Assessing that trade-off has become even more crucial in our current age of megaphilanthropy, not only because of the surge of large-scale gifts but because philanthropy is increasingly invoked as a means of legitimizing concentrated wealth. If Mike Bloomberg, when challenged by Bernie Sanders in a recent debate about whether billionaires like him should exist, can respond, “I worked very hard for [my money] and I’m giving it away,” then the public would need an appreciation of the details of that giving to judge whether it was an adequate rejoinder.
The problem is that in the age of megaphilanthropy, attention and scrutiny are increasingly becoming disjoined. Large-scale philanthropic pledges grab headlines (and capture spots on giving lists) while the details of fulfillment and implementation are put off sometime into the indefinite future.

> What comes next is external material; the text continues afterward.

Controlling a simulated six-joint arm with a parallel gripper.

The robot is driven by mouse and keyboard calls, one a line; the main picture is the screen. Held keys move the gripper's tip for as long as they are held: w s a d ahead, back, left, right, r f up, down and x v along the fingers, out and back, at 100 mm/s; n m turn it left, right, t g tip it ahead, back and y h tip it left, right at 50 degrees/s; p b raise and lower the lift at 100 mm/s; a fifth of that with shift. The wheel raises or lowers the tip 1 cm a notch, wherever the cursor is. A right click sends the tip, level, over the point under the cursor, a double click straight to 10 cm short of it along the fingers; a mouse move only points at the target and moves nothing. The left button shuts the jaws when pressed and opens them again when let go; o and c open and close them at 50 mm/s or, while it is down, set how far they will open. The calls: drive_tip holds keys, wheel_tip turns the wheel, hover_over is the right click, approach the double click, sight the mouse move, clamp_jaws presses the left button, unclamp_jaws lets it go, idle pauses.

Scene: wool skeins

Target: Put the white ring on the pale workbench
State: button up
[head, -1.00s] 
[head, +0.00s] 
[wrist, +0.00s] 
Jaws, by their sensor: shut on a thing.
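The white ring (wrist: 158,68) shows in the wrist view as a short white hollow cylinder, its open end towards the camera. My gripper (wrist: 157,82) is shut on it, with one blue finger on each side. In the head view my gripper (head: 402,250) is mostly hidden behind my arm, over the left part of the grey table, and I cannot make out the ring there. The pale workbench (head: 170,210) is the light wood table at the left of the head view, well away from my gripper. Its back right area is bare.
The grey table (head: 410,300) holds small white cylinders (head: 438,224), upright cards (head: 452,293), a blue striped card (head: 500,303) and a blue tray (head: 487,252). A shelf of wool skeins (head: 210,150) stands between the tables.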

That initial moment of announcement, illuminated by the light of the oversized dollar figure, is the optimal one for the public to take notice of a gift and to apply its scrutiny. But without details, attention is often wasted in abstracted praise or reflexive censure.
This places a much heavier burden on the news media to follow up on pledges, as Recode’s Schleifer has done with Bezos’s giving to address homelessness and the Chronicle has done more generally. It also places a heavier burden on the public itself. We need to maintain our scrutiny even when the gift falls off the front page, and to ensure that when the time comes to incorporate an appraisal of the benefits of large-scale philanthropy into an assessment of the legitimacy of the current economic system, it’s one grounded in the particular realities of philanthropic performance and governance.